In 2011, I got a friend request on Facebook from a former neighbor in Chicago, who told me St. John of God Church was being demolished. I was horrified and deeply grieved. Through many moves I’d carried artifacts of my sanctuary with me: a box of incense for the Feast of Epiphany, a small envelope of rose petals that had been touched to a Virgin Mary statue that supposedly cried real tears. There was a parish Facebook group where people were discussing old times. I knew my former bullies would be there, but I joined anyway, for one last look.
There my old tormentors were, including Sandy. No longer a snickering pixie, she looked hesitant, diminished, as if life had whittled her down. She had posted photos she took of the half-bulldozed church: a mural of the Holy Family with nothing but blue sky behind it, and the main altar, divested of everything, towering above a rubble-strewn floor. The St. John statue was gone. Great-grandpa had done carpentry work for the church, but nothing he’d built remained. From Sandy’s comments on the photos, I could tell she was grief-stricken. I’d thought I was the only one who loved that place. I was wrong.

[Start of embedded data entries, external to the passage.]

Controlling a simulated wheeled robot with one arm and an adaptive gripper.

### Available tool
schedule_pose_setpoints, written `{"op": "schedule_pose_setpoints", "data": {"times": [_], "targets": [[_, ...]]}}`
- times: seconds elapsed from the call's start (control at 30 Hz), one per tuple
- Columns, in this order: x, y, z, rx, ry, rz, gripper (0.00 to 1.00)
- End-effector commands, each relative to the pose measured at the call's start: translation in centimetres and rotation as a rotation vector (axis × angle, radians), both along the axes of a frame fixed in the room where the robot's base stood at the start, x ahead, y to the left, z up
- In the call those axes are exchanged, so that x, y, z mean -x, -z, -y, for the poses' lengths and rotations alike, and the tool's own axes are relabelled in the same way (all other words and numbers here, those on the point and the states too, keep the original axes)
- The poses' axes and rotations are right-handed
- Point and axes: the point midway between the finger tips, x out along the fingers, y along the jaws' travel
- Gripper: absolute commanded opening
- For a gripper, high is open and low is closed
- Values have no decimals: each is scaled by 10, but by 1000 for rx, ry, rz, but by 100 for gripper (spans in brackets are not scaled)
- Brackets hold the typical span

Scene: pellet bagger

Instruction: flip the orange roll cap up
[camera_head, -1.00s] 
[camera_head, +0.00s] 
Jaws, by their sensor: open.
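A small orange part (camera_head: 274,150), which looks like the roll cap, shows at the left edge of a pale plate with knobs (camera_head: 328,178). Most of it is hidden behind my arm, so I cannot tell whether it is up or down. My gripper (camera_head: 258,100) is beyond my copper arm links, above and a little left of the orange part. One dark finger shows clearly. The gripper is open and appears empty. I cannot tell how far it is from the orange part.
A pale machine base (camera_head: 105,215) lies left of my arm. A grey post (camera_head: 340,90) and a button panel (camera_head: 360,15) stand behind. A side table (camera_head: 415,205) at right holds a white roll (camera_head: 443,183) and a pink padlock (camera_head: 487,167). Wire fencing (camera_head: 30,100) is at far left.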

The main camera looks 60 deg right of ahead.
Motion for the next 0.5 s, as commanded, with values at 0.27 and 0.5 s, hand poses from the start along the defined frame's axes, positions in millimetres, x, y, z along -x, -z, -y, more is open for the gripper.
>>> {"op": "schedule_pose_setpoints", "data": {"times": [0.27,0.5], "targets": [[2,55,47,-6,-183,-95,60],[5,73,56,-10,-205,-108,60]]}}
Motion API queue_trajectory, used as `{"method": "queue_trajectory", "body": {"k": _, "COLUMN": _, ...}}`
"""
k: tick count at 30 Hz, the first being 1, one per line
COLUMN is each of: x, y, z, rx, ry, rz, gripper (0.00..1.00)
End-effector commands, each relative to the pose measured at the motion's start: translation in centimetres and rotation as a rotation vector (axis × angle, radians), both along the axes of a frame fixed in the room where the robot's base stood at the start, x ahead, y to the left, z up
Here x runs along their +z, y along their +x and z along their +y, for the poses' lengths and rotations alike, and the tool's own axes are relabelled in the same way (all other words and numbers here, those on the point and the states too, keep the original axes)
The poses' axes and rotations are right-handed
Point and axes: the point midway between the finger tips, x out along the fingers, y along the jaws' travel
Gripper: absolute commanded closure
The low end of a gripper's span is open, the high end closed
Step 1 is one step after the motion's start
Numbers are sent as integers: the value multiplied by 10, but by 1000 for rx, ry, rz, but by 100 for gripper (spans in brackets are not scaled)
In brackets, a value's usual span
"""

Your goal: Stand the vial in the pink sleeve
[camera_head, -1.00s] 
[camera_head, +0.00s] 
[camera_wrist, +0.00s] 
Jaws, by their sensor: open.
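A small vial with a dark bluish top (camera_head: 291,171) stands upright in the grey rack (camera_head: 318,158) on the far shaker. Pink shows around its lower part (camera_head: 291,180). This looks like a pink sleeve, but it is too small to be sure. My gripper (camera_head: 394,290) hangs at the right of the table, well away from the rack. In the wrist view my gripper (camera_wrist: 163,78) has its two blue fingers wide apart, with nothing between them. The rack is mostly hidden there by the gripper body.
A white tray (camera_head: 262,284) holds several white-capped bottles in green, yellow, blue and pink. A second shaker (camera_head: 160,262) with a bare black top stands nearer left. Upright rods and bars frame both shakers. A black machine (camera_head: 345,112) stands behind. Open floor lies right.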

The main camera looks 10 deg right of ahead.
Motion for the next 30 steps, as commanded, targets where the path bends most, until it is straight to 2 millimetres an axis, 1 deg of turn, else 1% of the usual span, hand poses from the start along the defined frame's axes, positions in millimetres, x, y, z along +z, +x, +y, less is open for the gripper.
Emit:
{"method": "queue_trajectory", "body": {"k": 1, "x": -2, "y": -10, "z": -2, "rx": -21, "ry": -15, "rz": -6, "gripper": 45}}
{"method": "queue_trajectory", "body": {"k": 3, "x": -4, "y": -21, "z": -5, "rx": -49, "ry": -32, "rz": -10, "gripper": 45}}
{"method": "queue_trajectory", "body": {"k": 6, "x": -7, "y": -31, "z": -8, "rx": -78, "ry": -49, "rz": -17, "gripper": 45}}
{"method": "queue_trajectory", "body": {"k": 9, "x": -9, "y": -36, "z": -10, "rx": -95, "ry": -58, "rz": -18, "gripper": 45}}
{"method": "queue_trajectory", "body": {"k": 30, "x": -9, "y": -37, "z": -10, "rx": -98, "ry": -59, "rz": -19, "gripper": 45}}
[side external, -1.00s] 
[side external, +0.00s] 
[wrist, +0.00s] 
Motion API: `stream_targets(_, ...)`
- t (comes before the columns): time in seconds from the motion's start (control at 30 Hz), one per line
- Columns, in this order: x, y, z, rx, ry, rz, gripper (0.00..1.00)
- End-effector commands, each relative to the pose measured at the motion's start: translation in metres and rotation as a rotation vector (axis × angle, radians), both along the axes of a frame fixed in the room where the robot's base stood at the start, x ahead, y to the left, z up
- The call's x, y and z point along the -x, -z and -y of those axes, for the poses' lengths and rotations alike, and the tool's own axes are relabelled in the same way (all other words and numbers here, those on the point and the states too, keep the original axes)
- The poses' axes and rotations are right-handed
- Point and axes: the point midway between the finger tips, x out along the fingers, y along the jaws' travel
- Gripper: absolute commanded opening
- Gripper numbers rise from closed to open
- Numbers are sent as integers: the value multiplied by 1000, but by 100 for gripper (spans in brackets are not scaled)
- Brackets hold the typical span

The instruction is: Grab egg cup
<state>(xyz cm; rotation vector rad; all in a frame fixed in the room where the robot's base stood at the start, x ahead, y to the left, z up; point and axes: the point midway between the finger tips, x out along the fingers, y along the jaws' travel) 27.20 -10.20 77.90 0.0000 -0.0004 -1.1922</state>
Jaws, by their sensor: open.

After I posted a greeting in the group, friend requests and messages appeared:
“Sharon, I remember when your Nicholas Copernicus poem won an award in that Polish contest.”
“Are you still writing? You were so talented.”
Did none of them recall what they did? In spite of myself, I felt nostalgic.
A month later, someone organized a reunion. There was no Pulitzer in my future, but maybe I could flaunt my travels. Most of those women had never left Chicago. I decided to go.
As I walked into the bar area of the restaurant, Sandy and three former mean girls rushed toward me. I readied myself to say something eloquently sarcastic. Then one of them, Linda, thrust my first poetry collection at me.
“I ordered this off Amazon,” she said. “Will you sign it? You know, I visited the East Coast once.”
I waited for a pause in Linda’s breathless story about her trip to New York to begin my fierce narrative, but then she interrupted herself: “Hey, remember the ‘Living Rosary’?”
I did, vividly. Every year, on an evening during the first week of May, the entire grammar school walked in procession from the schoolyard to the church, led by priests carrying a statue of the Virgin Mary adorned with roses. The entire neighborhood thronged the streets, singing, taking pictures. Inside the church, we kids lined up one behind another in the aisles as an eighth-grade girl in a white dress lit the candles we were holding. As each flared, the congregation said a “Hail Mary.”
“And when all the candles were lit,” Linda said, “they’d turn off the lights, and—”
“And we were the Living Rosary,” I laughed.